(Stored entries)

════

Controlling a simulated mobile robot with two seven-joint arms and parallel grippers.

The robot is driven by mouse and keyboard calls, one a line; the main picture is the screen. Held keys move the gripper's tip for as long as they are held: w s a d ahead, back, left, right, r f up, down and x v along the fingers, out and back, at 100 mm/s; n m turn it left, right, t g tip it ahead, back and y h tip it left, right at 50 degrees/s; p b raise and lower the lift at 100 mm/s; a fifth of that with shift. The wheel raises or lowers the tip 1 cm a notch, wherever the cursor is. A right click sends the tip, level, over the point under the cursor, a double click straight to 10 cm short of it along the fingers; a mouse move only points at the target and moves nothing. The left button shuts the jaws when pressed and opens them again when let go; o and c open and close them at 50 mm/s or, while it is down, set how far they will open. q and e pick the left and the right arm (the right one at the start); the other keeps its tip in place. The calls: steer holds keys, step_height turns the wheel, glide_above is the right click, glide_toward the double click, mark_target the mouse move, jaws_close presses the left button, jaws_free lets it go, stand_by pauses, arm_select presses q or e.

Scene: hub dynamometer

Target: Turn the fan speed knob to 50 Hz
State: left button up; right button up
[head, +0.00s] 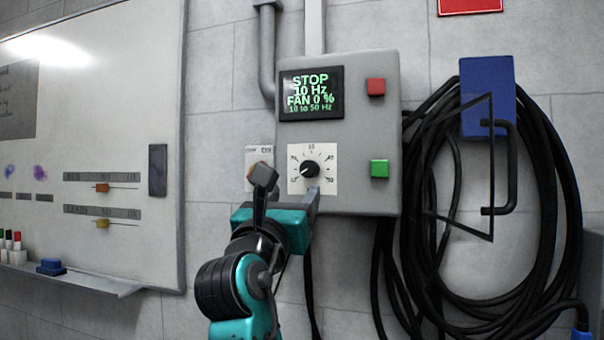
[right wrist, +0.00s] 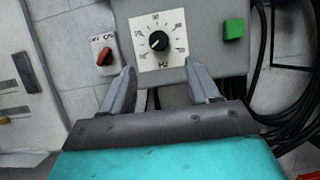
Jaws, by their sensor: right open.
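The fan speed knob (head: 310,169) is a round black dial on a white scale plate (head: 327,187) on the grey control box (head: 350,198). In the right wrist view the knob (right wrist: 158,41) has a white pointer mark towards its lower left. The display (head: 311,93) reads STOP, 10 Hz, FAN 0 %, 10 to 50 Hz. My right gripper (head: 290,180) is in front of the box, below and left of the knob. In the right wrist view its fingers (right wrist: 160,82) are spread apart and empty, short of the knob. My left gripper is not in view.
A red button (head: 375,87) and a green button (head: 379,168) sit right of the display and knob. A small red rotary switch (right wrist: 104,56) is left of the knob plate. Black cables (head: 440,190) hang on the right. A whiteboard (head: 100,120) is on the left.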

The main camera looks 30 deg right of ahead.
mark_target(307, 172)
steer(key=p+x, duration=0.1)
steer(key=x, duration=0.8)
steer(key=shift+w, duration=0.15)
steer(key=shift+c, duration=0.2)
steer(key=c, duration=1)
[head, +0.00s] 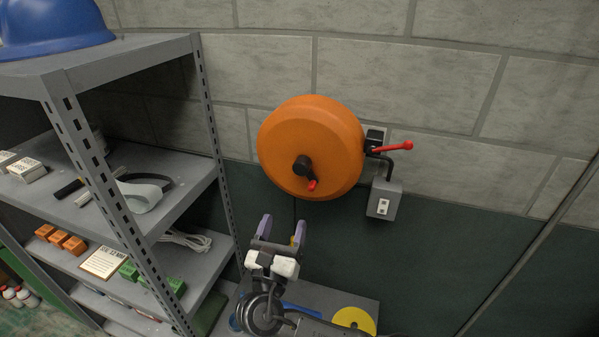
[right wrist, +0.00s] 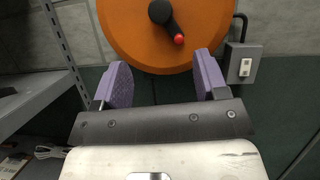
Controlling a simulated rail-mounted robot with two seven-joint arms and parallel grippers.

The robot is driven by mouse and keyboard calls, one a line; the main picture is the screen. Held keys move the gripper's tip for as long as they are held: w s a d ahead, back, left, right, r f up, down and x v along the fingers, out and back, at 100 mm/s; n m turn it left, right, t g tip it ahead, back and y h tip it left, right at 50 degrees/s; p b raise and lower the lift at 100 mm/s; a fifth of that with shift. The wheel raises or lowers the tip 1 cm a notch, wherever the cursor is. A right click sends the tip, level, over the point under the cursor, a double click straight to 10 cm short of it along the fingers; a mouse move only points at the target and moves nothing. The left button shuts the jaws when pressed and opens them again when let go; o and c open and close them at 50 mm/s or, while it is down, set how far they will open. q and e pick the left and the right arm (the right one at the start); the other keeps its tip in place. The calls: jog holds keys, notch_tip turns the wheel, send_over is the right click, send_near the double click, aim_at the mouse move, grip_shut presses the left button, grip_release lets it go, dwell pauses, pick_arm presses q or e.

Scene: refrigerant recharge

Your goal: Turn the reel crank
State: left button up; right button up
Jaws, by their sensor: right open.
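The orange reel (head: 318,140) is mounted on the block wall, right of the shelf. Its crank is a black hub and short arm (head: 301,166) with a red knob (head: 312,185) at the lower right of the hub. My right gripper (head: 283,232) is below the reel with its purple fingers pointing up toward it, open and empty. In the right wrist view the reel (right wrist: 135,30) stands ahead of the spread fingers (right wrist: 163,82), and the red knob (right wrist: 179,39) shows above the gap between them, apart from both. My left gripper is out of view.
A red-handled lever (head: 395,147) sticks out right of the reel, above a grey switch box (head: 384,200). A grey metal shelf (head: 190,170) with boxes, goggles and a blue helmet (head: 55,25) stands at left. A yellow disc (head: 354,320) lies on the low surface below.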

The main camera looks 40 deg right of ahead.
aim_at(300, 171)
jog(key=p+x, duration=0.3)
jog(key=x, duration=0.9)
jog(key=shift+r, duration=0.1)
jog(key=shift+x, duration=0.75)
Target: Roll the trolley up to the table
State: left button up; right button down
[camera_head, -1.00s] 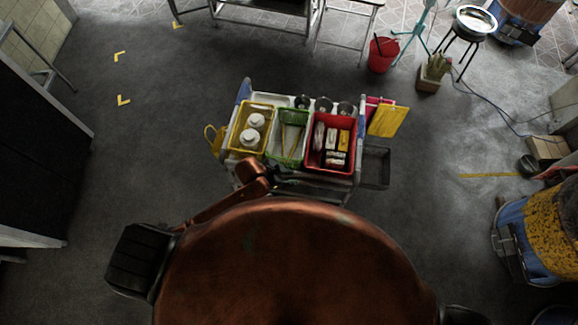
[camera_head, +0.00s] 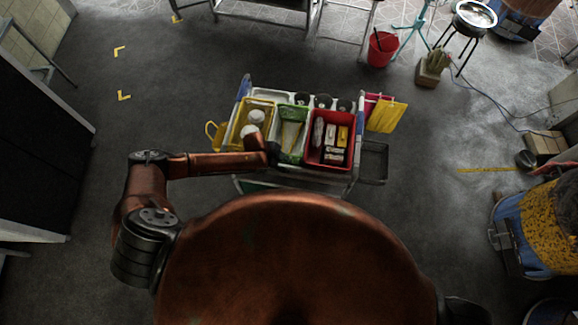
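The trolley (camera_head: 262,95) stands in front of me in the middle of the head view, on the dark floor. Its top holds a yellow bin (camera_head: 240,122) with white items, a green bin (camera_head: 292,152), a red bin (camera_head: 329,163) with boxes, and several dark cups. My left arm bends in from the left, and my left gripper (camera_head: 271,153) is at the trolley's near edge, by the yellow and green bins. Its fingers are too small and hidden to tell their state or any contact. My right gripper is not in view. A metal-framed table (camera_head: 268,17) is partly visible at the top edge.
Yellow corner marks (camera_head: 123,96) lie on the floor at upper left. A red bucket (camera_head: 382,49), a potted cactus (camera_head: 431,70) and a stool (camera_head: 472,20) stand at upper right. A dark cabinet (camera_head: 40,150) is at left. Floor between cabinet and trolley is clear.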

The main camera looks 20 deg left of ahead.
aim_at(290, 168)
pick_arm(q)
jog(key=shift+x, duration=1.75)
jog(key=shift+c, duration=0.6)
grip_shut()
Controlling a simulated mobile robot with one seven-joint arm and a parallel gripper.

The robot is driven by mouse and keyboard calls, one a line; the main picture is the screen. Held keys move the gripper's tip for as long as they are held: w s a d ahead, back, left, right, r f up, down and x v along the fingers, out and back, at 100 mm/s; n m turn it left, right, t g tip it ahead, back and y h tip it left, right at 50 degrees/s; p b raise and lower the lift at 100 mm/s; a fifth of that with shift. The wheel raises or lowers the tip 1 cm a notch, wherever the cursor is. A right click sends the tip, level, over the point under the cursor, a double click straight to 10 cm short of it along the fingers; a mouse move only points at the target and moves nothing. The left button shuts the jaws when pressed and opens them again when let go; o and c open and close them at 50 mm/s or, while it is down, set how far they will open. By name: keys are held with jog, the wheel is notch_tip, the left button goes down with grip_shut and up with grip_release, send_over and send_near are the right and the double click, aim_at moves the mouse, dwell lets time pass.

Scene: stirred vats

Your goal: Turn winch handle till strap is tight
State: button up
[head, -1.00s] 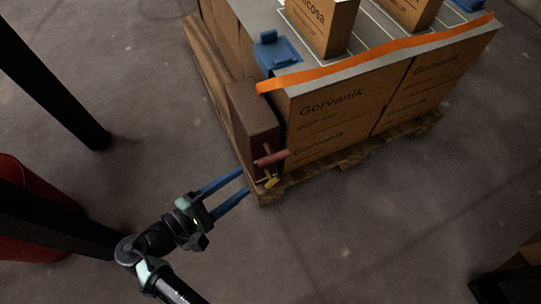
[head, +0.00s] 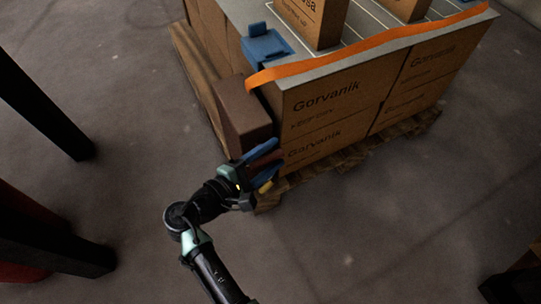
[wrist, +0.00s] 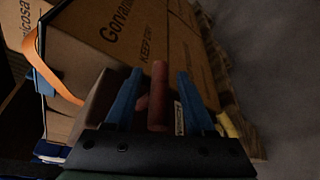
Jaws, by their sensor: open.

════

• [EXERCISE GOAL]
Transcribe all the lines above exactly, apart from the pictures.

• [FINAL ANSWER]
Controlling a simulated mobile robot with two seven-joint arms and parallel grippers.

The robot is driven by mouse and keyboard calls, one a line; the main picture is the screen. Held keys move the gripper's tip for as long as they are held: w s a d ahead, back, left, right, r f up, down and x v along the fingers, out and back, at 100 mm/s; n m turn it left, right, t g tip it ahead, back and y h tip it left, right at 50 degrees/s; p b raise and lower the lift at 100 mm/s; a fifth of that with shift. The wheel raises or lowers the tip 1 cm a notch, wherever the cursor is. A right click sends the tip, level, over the point under the cursor, a double click straight to 10 cm short of it along the fingers; a mouse move only points at the target and moves nothing. The left button shuts the jaws when pressed and opens them again when let go; o and c open and close them at 50 mm/s or, while it is down, set how far they will open. q and e pick the left and the right arm (the right one at the start); the other keeps its tip in place. The calls: steer holds keys, step_height turns the wheel, glide_above is the right click, glide_toward the double click, mark_target the mouse move, jaws_close presses the left button, jaws_free lets it go, stand_by pauses, arm_select presses q or e.

Scene: hub dynamometer

Target: Turn the fan speed knob to 50 Hz
State: left button up; right button up
[head, +0.00s] 
[right wrist, +0.00s] 
Jaws, by their sensor: right open.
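The fan speed knob (head: 310,169) is a round black dial on a white scale plate (head: 327,187) on the grey control box (head: 350,198). In the right wrist view the knob (right wrist: 158,41) has a white pointer mark towards its lower left. The display (head: 311,93) reads STOP, 10 Hz, FAN 0 %, 10 to 50 Hz. My right gripper (head: 290,180) is in front of the box, below and left of the knob. In the right wrist view its fingers (right wrist: 160,82) are spread apart and empty, short of the knob. My left gripper is not in view.
A red button (head: 375,87) and a green button (head: 379,168) sit right of the display and knob. A small red rotary switch (right wrist: 104,56) is left of the knob plate. Black cables (head: 440,190) hang on the right. A whiteboard (head: 100,120) is on the left.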

The main camera looks 30 deg right of ahead.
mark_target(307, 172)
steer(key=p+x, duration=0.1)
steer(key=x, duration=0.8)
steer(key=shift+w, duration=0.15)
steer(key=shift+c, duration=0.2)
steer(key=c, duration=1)
[head, +0.00s] 
[right wrist, +0.00s] 
Controlling a simulated rail-mounted robot with two seven-joint arms and parallel grippers.

The robot is driven by mouse and keyboard calls, one a line; the main picture is the screen. Held keys move the gripper's tip for as long as they are held: w s a d ahead, back, left, right, r f up, down and x v along the fingers, out and back, at 100 mm/s; n m turn it left, right, t g tip it ahead, back and y h tip it left, right at 50 degrees/s; p b raise and lower the lift at 100 mm/s; a fifth of that with shift. The wheel raises or lowers the tip 1 cm a notch, wherever the cursor is. A right click sends the tip, level, over the point under the cursor, a double click straight to 10 cm short of it along the fingers; a mouse move only points at the target and moves nothing. The left button shuts the jaws when pressed and opens them again when let go; o and c open and close them at 50 mm/s or, while it is down, set how far they will open. q and e pick the left and the right arm (the right one at the start); the other keeps its tip in place. The calls: jog holds keys, notch_tip turns the wheel, send_over is the right click, send_near the double click, aim_at the mouse move, grip_shut presses the left button, grip_release lets it go, dwell pauses, pick_arm presses q or e.

Scene: refrigerant recharge

Your goal: Turn the reel crank
State: left button up; right button up
Jaws, by their sensor: right open.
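The orange reel (head: 318,140) is mounted on the block wall, right of the shelf. Its crank is a black hub and short arm (head: 301,166) with a red knob (head: 312,185) at the lower right of the hub. My right gripper (head: 283,232) is below the reel with its purple fingers pointing up toward it, open and empty. In the right wrist view the reel (right wrist: 135,30) stands ahead of the spread fingers (right wrist: 163,82), and the red knob (right wrist: 179,39) shows above the gap between them, apart from both. My left gripper is out of view.
A red-handled lever (head: 395,147) sticks out right of the reel, above a grey switch box (head: 384,200). A grey metal shelf (head: 190,170) with boxes, goggles and a blue helmet (head: 55,25) stands at left. A yellow disc (head: 354,320) lies on the low surface below.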

The main camera looks 40 deg right of ahead.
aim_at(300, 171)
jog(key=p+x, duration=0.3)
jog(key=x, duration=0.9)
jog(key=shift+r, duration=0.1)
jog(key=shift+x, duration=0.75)
Target: Roll the trolley up to the table
State: left button up; right button down
[camera_head, -1.00s] 
[camera_head, +0.00s] 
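The trolley (camera_head: 262,95) stands in front of me in the middle of the head view, on the dark floor. Its top holds a yellow bin (camera_head: 240,122) with white items, a green bin (camera_head: 292,152), a red bin (camera_head: 329,163) with boxes, and several dark cups. My left arm bends in from the left, and my left gripper (camera_head: 271,153) is at the trolley's near edge, by the yellow and green bins. Its fingers are too small and hidden to tell their state or any contact. My right gripper is not in view. A metal-framed table (camera_head: 268,17) is partly visible at the top edge.
Yellow corner marks (camera_head: 123,96) lie on the floor at upper left. A red bucket (camera_head: 382,49), a potted cactus (camera_head: 431,70) and a stool (camera_head: 472,20) stand at upper right. A dark cabinet (camera_head: 40,150) is at left. Floor between cabinet and trolley is clear.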

The main camera looks 20 deg left of ahead.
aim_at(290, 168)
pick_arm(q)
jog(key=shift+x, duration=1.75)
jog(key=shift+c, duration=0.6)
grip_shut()
Controlling a simulated mobile robot with one seven-joint arm and a parallel gripper.

The robot is driven by mouse and keyboard calls, one a line; the main picture is the screen. Held keys move the gripper's tip for as long as they are held: w s a d ahead, back, left, right, r f up, down and x v along the fingers, out and back, at 100 mm/s; n m turn it left, right, t g tip it ahead, back and y h tip it left, right at 50 degrees/s; p b raise and lower the lift at 100 mm/s; a fifth of that with shift. The wheel raises or lowers the tip 1 cm a notch, wherever the cursor is. A right click sends the tip, level, over the point under the cursor, a double click straight to 10 cm short of it along the fingers; a mouse move only points at the target and moves nothing. The left button shuts the jaws when pressed and opens them again when let go; o and c open and close them at 50 mm/s or, while it is down, set how far they will open. By name: keys are held with jog, the wheel is notch_tip, the left button goes down with grip_shut and up with grip_release, send_over and send_near are the right and the double click, aim_at moves the mouse, dwell lets time pass.

Scene: stirred vats

Your goal: Turn winch handle till strap is tight
State: button up
[head, -1.00s] 
[head, +0.00s] 
[wrist, +0.00s] 
Jaws, by their sensor: open.

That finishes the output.